__Your objective__.
Find the lines with the string "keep" and return them.
— start of Excerpted records —
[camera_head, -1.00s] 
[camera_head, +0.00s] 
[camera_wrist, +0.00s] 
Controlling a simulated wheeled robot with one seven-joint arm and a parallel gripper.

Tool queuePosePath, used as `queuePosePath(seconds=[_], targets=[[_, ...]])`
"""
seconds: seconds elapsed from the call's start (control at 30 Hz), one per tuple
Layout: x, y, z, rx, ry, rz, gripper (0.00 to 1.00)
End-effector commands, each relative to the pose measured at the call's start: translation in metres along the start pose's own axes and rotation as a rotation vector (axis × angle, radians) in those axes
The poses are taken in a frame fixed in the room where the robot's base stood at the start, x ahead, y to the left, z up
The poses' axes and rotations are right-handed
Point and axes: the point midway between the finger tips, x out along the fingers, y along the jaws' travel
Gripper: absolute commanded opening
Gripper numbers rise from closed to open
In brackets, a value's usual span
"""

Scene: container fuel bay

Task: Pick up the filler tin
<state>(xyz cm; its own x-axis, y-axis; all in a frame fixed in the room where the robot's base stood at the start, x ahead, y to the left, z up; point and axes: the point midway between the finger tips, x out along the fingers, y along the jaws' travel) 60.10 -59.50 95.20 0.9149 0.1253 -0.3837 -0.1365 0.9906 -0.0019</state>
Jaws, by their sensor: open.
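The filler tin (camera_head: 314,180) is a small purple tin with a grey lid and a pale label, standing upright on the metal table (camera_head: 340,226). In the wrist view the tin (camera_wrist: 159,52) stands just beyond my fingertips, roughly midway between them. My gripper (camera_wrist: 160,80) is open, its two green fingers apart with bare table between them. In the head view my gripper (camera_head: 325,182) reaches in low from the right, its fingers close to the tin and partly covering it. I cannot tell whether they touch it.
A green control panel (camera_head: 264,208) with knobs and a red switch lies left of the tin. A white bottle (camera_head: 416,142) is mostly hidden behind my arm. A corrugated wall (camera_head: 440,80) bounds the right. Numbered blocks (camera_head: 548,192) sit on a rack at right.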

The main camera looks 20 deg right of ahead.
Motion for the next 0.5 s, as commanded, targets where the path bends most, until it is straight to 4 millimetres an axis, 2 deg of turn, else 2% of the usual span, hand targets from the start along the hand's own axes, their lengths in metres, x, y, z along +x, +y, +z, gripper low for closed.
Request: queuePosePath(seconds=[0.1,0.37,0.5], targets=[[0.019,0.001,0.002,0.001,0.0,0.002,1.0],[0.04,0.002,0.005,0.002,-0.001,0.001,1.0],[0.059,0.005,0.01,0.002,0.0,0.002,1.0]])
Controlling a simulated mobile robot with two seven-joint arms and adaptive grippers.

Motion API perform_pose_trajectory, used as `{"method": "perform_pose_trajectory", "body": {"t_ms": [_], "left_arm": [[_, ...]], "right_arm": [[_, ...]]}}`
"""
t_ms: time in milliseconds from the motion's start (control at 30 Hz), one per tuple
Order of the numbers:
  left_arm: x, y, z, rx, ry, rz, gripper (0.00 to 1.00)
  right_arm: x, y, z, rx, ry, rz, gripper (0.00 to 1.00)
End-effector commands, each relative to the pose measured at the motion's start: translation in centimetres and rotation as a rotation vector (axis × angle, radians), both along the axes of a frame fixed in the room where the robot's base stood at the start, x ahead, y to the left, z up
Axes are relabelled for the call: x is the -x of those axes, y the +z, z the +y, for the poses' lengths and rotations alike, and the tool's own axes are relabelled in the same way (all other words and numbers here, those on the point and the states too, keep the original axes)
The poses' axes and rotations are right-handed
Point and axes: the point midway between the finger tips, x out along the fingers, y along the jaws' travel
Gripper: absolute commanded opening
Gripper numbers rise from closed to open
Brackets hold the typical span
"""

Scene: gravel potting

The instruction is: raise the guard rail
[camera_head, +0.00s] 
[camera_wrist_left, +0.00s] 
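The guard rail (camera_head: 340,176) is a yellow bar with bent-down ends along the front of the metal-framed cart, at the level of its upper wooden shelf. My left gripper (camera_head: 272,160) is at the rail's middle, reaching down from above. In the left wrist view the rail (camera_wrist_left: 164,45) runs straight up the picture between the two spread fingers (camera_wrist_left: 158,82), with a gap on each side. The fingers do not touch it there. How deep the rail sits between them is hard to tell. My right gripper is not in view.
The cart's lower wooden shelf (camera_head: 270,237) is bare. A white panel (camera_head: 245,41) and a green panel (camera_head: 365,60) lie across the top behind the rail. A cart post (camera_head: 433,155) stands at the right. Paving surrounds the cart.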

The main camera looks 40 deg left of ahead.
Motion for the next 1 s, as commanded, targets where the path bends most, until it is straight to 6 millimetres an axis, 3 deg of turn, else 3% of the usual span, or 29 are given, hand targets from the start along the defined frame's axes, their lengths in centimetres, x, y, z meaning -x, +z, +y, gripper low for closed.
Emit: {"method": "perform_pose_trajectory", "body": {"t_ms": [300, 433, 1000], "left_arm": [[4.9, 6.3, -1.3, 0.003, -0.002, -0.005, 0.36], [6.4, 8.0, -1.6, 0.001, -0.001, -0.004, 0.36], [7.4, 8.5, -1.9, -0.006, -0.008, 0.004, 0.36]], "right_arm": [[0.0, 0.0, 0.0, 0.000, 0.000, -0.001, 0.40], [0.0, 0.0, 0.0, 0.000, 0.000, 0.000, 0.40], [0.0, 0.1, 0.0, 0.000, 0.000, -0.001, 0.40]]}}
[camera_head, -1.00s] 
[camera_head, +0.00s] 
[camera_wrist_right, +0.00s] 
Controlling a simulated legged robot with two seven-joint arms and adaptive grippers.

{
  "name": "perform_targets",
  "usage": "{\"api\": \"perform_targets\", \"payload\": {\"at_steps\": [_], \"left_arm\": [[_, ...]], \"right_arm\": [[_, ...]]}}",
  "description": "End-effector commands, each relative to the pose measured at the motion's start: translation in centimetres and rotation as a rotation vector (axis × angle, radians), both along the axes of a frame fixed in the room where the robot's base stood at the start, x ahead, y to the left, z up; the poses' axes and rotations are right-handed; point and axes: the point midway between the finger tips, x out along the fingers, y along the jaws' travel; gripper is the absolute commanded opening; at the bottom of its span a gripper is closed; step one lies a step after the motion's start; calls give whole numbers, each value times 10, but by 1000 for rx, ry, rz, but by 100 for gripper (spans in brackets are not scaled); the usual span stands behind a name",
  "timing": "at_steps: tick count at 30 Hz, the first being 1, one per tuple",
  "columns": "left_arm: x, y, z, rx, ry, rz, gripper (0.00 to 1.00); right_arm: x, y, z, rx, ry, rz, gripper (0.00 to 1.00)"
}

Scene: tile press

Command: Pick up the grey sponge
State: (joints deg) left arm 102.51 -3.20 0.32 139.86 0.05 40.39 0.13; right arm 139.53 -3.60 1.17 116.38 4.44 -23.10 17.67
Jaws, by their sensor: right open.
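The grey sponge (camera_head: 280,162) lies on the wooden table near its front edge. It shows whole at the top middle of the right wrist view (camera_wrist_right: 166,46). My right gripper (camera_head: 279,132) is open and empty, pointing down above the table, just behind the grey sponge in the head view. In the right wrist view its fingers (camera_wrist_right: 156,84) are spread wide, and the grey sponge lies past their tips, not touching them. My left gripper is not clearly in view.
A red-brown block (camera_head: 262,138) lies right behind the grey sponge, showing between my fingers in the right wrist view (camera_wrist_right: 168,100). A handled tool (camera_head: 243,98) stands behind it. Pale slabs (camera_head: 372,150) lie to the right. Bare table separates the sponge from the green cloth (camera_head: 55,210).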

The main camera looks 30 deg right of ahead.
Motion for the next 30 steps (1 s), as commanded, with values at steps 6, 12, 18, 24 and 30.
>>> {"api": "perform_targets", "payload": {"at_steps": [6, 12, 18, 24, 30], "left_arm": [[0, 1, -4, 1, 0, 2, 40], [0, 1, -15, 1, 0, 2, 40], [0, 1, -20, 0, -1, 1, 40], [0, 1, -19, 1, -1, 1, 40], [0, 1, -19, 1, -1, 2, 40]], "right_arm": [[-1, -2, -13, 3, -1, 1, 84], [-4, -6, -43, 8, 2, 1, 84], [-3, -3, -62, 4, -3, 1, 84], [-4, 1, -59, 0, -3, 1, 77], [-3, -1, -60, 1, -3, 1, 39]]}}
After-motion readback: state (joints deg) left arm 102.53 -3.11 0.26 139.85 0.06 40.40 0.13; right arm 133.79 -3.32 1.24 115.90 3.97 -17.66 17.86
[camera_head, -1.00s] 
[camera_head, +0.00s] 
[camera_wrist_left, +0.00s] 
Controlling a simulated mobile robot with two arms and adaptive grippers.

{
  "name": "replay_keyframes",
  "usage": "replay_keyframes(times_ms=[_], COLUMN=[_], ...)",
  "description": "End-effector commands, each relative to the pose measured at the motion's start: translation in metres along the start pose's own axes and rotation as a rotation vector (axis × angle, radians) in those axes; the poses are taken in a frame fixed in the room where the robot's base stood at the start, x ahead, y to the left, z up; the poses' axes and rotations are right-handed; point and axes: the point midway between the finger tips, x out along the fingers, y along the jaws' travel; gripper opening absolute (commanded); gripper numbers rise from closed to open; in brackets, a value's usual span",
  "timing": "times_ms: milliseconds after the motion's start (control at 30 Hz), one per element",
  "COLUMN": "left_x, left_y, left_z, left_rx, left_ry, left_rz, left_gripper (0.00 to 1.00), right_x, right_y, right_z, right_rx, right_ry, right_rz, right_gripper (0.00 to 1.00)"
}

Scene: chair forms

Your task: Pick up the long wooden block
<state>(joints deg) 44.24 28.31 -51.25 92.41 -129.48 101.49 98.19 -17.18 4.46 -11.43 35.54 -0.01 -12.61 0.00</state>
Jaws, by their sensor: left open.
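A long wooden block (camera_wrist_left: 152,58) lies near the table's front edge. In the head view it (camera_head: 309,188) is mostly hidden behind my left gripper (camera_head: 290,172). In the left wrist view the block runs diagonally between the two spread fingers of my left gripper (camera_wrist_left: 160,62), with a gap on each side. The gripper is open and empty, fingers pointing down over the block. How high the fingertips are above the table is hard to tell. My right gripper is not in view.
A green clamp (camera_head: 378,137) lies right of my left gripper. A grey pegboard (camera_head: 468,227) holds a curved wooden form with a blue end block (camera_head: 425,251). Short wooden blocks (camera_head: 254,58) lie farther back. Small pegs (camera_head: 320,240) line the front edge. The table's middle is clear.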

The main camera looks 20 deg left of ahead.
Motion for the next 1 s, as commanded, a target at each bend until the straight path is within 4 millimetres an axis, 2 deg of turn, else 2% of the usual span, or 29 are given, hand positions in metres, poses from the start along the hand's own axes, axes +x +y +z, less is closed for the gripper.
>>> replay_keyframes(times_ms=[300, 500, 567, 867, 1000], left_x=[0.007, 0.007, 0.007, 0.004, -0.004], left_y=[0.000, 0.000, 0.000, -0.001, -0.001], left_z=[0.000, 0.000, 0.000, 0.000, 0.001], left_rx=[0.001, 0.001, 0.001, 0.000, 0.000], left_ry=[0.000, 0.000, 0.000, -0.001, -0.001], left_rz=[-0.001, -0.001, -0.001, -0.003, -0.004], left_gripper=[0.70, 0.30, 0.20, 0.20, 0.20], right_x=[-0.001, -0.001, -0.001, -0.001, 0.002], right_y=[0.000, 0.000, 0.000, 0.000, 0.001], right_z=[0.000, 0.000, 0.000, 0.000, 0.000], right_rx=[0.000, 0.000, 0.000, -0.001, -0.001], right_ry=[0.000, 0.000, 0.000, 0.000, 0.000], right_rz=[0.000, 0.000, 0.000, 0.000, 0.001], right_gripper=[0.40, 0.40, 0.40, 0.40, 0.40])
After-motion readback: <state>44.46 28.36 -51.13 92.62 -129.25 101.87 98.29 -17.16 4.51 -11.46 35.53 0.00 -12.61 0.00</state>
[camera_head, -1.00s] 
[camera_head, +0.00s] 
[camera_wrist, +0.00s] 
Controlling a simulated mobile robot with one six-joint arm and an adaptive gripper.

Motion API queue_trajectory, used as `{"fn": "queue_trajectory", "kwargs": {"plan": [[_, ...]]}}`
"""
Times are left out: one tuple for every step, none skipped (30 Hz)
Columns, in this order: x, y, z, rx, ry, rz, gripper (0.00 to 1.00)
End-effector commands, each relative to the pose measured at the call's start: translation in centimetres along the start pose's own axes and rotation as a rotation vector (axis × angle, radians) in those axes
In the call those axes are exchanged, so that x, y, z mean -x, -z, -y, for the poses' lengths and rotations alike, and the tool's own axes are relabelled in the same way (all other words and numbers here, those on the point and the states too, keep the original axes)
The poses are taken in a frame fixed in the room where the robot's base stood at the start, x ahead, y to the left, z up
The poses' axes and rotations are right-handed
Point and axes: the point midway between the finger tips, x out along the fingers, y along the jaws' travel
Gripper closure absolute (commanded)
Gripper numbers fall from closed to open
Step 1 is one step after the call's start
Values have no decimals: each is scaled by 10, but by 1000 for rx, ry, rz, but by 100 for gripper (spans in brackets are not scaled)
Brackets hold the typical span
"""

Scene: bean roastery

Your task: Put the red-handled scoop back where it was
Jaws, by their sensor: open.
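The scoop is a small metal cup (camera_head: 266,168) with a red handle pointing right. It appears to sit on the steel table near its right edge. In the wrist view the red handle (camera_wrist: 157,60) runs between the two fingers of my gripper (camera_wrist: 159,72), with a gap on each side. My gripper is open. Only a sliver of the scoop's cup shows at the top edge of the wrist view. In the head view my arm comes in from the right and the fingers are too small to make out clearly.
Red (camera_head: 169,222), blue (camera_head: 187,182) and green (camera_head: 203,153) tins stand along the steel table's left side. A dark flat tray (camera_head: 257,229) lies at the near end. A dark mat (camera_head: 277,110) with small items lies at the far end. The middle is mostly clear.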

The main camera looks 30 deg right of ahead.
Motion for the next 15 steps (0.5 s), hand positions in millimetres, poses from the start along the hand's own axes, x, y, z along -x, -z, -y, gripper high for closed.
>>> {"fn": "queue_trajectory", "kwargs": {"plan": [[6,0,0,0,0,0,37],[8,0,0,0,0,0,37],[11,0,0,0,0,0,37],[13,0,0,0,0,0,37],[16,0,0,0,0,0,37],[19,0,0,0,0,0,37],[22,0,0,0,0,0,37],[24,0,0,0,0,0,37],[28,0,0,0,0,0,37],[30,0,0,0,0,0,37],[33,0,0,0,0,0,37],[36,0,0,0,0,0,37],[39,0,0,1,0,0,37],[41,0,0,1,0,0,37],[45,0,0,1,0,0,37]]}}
— end of Excerpted records —
__Final answer__.
Axes are relabelled for the call: x is the -x of those axes, y the +z, z the +y, for the poses' lengths and rotations alike, and the tool's own axes are relabelled in the same way (all other words and numbers here, those on the point and the states too, keep the original axes)
In the call those axes are exchanged, so that x, y, z mean -x, -z, -y, for the poses' lengths and rotations alike, and the tool's own axes are relabelled in the same way (all other words and numbers here, those on the point and the states too, keep the original axes)

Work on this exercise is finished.